# Given problem
Give every line below again, exactly.

**** Records for this task ****

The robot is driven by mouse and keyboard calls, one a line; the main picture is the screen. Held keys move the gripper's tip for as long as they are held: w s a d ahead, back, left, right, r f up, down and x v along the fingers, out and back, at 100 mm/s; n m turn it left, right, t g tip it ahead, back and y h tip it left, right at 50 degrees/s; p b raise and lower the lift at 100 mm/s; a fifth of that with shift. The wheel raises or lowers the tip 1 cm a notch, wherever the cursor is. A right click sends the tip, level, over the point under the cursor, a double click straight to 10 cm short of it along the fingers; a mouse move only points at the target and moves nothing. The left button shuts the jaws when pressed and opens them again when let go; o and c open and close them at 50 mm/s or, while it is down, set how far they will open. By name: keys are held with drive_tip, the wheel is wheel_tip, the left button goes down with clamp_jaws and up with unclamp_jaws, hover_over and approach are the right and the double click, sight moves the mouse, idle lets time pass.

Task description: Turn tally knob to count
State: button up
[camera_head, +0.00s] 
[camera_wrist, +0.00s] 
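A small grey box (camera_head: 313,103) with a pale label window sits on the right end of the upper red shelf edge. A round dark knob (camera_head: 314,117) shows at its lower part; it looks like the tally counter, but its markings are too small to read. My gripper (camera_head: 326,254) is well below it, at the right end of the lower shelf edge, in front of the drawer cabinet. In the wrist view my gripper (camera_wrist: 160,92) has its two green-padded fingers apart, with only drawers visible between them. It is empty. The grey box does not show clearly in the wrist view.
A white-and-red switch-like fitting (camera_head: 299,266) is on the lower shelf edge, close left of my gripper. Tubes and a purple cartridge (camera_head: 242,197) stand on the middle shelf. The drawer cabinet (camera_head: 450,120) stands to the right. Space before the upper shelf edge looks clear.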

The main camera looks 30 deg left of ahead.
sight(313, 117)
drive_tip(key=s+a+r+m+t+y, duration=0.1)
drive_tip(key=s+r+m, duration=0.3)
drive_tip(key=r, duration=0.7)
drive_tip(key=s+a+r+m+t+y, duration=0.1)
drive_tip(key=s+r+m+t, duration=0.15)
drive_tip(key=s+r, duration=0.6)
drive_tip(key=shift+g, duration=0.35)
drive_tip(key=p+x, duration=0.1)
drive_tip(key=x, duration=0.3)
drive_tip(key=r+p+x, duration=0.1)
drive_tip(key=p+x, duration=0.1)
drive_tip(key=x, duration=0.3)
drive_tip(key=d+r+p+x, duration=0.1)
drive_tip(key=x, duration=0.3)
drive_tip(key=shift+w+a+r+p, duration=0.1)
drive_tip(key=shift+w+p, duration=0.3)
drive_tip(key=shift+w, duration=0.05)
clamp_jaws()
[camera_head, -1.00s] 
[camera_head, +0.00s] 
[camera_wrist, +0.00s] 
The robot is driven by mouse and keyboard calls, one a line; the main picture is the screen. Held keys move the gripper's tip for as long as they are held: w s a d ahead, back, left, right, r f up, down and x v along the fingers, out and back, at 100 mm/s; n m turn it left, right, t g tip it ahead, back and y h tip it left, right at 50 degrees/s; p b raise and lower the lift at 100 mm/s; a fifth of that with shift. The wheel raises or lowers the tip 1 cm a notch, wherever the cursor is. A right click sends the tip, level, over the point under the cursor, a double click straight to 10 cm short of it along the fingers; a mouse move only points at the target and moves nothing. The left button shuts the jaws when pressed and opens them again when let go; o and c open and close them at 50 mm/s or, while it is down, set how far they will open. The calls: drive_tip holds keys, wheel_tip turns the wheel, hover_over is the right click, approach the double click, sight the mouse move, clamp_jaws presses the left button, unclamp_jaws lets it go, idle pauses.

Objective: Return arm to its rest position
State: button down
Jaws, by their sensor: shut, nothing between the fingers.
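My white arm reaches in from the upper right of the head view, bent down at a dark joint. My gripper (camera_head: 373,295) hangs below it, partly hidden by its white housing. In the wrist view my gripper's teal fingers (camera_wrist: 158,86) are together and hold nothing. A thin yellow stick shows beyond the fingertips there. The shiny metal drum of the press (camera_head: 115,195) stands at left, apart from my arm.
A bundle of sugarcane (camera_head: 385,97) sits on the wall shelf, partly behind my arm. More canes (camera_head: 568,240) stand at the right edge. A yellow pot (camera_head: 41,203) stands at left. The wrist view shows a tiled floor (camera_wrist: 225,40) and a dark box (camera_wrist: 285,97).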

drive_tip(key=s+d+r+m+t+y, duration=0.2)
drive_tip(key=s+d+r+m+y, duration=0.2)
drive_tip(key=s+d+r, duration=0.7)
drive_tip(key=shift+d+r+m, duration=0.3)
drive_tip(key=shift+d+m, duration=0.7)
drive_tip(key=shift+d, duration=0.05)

****

# Exercise output
The robot is driven by mouse and keyboard calls, one a line; the main picture is the screen. Held keys move the gripper's tip for as long as they are held: w s a d ahead, back, left, right, r f up, down and x v along the fingers, out and back, at 100 mm/s; n m turn it left, right, t g tip it ahead, back and y h tip it left, right at 50 degrees/s; p b raise and lower the lift at 100 mm/s; a fifth of that with shift. The wheel raises or lowers the tip 1 cm a notch, wherever the cursor is. A right click sends the tip, level, over the point under the cursor, a double click straight to 10 cm short of it along the fingers; a mouse move only points at the target and moves nothing. The left button shuts the jaws when pressed and opens them again when let go; o and c open and close them at 50 mm/s or, while it is down, set how far they will open. By name: keys are held with drive_tip, the wheel is wheel_tip, the left button goes down with clamp_jaws and up with unclamp_jaws, hover_over and approach are the right and the double click, sight moves the mouse, idle lets time pass.

Task description: Turn tally knob to count
State: button up
[camera_head, +0.00s] 
[camera_wrist, +0.00s] 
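A small grey box (camera_head: 313,103) with a pale label window sits on the right end of the upper red shelf edge. A round dark knob (camera_head: 314,117) shows at its lower part; it looks like the tally counter, but its markings are too small to read. My gripper (camera_head: 326,254) is well below it, at the right end of the lower shelf edge, in front of the drawer cabinet. In the wrist view my gripper (camera_wrist: 160,92) has its two green-padded fingers apart, with only drawers visible between them. It is empty. The grey box does not show clearly in the wrist view.
A white-and-red switch-like fitting (camera_head: 299,266) is on the lower shelf edge, close left of my gripper. Tubes and a purple cartridge (camera_head: 242,197) stand on the middle shelf. The drawer cabinet (camera_head: 450,120) stands to the right. Space before the upper shelf edge looks clear.

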The main camera looks 30 deg left of ahead.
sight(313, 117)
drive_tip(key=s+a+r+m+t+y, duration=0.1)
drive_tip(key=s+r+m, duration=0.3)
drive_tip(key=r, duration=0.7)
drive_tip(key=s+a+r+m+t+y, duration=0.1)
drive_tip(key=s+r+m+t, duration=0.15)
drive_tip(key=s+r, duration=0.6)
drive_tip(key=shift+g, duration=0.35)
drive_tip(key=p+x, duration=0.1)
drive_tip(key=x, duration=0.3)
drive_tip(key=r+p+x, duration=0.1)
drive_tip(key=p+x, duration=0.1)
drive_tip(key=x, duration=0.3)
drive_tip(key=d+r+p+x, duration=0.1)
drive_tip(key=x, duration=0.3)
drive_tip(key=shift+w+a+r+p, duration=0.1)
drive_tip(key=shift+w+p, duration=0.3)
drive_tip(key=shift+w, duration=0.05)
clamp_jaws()
[camera_head, -1.00s] 
[camera_head, +0.00s] 
[camera_wrist, +0.00s] 
The robot is driven by mouse and keyboard calls, one a line; the main picture is the screen. Held keys move the gripper's tip for as long as they are held: w s a d ahead, back, left, right, r f up, down and x v along the fingers, out and back, at 100 mm/s; n m turn it left, right, t g tip it ahead, back and y h tip it left, right at 50 degrees/s; p b raise and lower the lift at 100 mm/s; a fifth of that with shift. The wheel raises or lowers the tip 1 cm a notch, wherever the cursor is. A right click sends the tip, level, over the point under the cursor, a double click straight to 10 cm short of it along the fingers; a mouse move only points at the target and moves nothing. The left button shuts the jaws when pressed and opens them again when let go; o and c open and close them at 50 mm/s or, while it is down, set how far they will open. The calls: drive_tip holds keys, wheel_tip turns the wheel, hover_over is the right click, approach the double click, sight the mouse move, clamp_jaws presses the left button, unclamp_jaws lets it go, idle pauses.

Objective: Return arm to its rest position
State: button down
Jaws, by their sensor: shut, nothing between the fingers.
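My white arm reaches in from the upper right of the head view, bent down at a dark joint. My gripper (camera_head: 373,295) hangs below it, partly hidden by its white housing. In the wrist view my gripper's teal fingers (camera_wrist: 158,86) are together and hold nothing. A thin yellow stick shows beyond the fingertips there. The shiny metal drum of the press (camera_head: 115,195) stands at left, apart from my arm.
A bundle of sugarcane (camera_head: 385,97) sits on the wall shelf, partly behind my arm. More canes (camera_head: 568,240) stand at the right edge. A yellow pot (camera_head: 41,203) stands at left. The wrist view shows a tiled floor (camera_wrist: 225,40) and a dark box (camera_wrist: 285,97).

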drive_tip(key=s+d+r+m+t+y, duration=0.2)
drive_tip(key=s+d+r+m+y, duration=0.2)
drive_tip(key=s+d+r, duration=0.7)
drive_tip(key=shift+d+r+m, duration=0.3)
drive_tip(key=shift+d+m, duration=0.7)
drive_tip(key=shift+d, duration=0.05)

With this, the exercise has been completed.